» Exercise description
Identify the lines containing the word "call". Copy each one.

» Collected data
BEGIN

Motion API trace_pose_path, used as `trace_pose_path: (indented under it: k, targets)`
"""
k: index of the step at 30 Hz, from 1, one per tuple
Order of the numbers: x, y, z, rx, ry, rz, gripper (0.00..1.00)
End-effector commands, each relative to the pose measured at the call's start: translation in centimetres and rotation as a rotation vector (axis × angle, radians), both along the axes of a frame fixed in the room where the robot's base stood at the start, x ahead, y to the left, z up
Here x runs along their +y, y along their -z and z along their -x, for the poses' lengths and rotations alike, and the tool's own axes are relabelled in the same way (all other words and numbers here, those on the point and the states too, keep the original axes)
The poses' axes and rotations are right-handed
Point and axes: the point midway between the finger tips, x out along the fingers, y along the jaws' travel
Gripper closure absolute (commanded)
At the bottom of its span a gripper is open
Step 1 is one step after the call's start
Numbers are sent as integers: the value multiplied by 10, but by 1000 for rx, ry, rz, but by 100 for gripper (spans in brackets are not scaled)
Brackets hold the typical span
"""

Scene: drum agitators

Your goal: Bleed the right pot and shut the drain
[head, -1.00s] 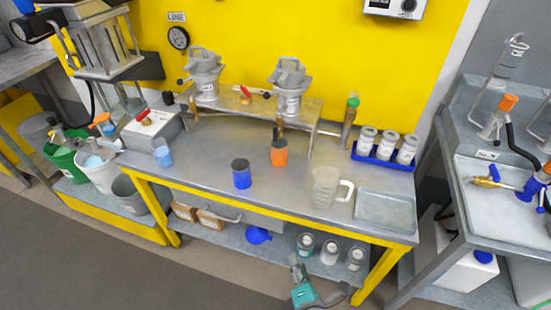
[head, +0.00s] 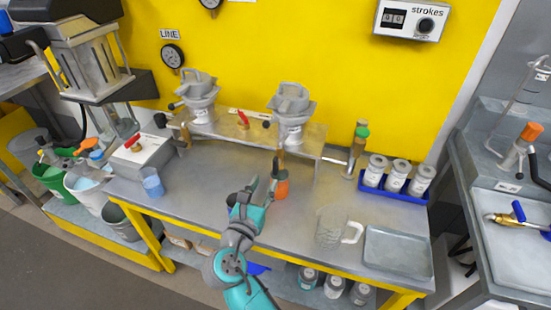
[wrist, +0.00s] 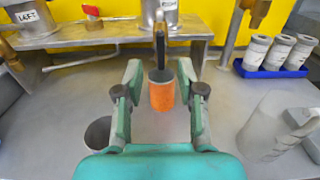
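The right pot (head: 291,108) stands on the metal shelf at the back of the bench, and its lower part shows in the wrist view (wrist: 158,12). A brass drain with a dark handle (wrist: 160,45) hangs below it. An orange cup (wrist: 162,94) stands upright on the bench under that drain, and also shows in the head view (head: 282,188). My gripper (wrist: 160,72) is open and empty, with one finger on each side of the cup and handle in the wrist view. Contact cannot be told. The handle's exact position is unclear.
The left pot (head: 198,102) is on the same shelf, with a red-handled valve (head: 243,119) between the pots. A clear jug (head: 330,228), metal tray (head: 398,250) and blue rack of white jars (head: 395,183) are to the right.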

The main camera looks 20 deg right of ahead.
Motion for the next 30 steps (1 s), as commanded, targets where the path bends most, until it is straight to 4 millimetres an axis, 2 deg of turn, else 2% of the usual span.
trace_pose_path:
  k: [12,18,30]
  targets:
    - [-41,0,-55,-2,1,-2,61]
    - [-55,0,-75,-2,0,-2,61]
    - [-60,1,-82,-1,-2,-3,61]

END

» Solution to this problem
End-effector commands, each relative to the pose measured at the call's start: translation in centimetres and rotation as a rotation vector (axis × angle, radians), both along the axes of a frame fixed in the room where the robot's base stood at the start, x ahead, y to the left, z up
Step 1 is one step after the call's start

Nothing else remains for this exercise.